--- Start ---

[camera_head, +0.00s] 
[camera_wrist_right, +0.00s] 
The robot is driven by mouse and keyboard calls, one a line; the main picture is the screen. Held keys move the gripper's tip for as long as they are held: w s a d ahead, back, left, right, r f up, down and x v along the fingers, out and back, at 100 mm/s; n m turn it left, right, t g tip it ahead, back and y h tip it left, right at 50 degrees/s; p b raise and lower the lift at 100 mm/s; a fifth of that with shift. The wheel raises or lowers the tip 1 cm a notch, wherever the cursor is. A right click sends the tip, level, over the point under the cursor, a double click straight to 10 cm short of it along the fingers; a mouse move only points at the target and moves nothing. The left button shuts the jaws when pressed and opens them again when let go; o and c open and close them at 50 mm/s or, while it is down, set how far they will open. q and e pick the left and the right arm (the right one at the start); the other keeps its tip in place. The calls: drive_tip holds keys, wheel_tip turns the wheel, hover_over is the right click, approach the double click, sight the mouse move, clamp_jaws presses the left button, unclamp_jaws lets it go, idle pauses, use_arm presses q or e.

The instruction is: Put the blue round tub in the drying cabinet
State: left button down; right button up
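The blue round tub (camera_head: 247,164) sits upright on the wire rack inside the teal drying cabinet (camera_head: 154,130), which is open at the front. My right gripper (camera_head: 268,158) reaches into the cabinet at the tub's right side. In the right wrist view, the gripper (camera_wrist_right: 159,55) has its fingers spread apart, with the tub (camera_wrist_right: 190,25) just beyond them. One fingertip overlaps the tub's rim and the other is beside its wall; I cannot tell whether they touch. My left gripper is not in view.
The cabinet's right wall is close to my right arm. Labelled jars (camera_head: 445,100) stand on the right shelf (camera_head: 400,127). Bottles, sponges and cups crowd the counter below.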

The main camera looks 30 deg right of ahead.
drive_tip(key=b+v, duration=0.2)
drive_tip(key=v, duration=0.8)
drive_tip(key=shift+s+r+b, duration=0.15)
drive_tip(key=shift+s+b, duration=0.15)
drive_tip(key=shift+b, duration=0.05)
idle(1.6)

--- End ---

Every line of the data above should be reproduced word for word.

[camera_head, +0.00s] 
[camera_wrist_right, +0.00s] 
The robot is driven by mouse and keyboard calls, one a line; the main picture is the screen. Held keys move the gripper's tip for as long as they are held: w s a d ahead, back, left, right, r f up, down and x v along the fingers, out and back, at 100 mm/s; n m turn it left, right, t g tip it ahead, back and y h tip it left, right at 50 degrees/s; p b raise and lower the lift at 100 mm/s; a fifth of that with shift. The wheel raises or lowers the tip 1 cm a notch, wherever the cursor is. A right click sends the tip, level, over the point under the cursor, a double click straight to 10 cm short of it along the fingers; a mouse move only points at the target and moves nothing. The left button shuts the jaws when pressed and opens them again when let go; o and c open and close them at 50 mm/s or, while it is down, set how far they will open. q and e pick the left and the right arm (the right one at the start); the other keeps its tip in place. The calls: drive_tip holds keys, wheel_tip turns the wheel, hover_over is the right click, approach the double click, sight the mouse move, clamp_jaws presses the left button, unclamp_jaws lets it go, idle pauses, use_arm presses q or e.

The instruction is: Put the blue round tub in the drying cabinet
State: left button down; right button up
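The blue round tub (camera_head: 247,164) sits upright on the wire rack inside the teal drying cabinet (camera_head: 154,130), which is open at the front. My right gripper (camera_head: 268,158) reaches into the cabinet at the tub's right side. In the right wrist view, the gripper (camera_wrist_right: 159,55) has its fingers spread apart, with the tub (camera_wrist_right: 190,25) just beyond them. One fingertip overlaps the tub's rim and the other is beside its wall; I cannot tell whether they touch. My left gripper is not in view.
The cabinet's right wall is close to my right arm. Labelled jars (camera_head: 445,100) stand on the right shelf (camera_head: 400,127). Bottles, sponges and cups crowd the counter below.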

The main camera looks 30 deg right of ahead.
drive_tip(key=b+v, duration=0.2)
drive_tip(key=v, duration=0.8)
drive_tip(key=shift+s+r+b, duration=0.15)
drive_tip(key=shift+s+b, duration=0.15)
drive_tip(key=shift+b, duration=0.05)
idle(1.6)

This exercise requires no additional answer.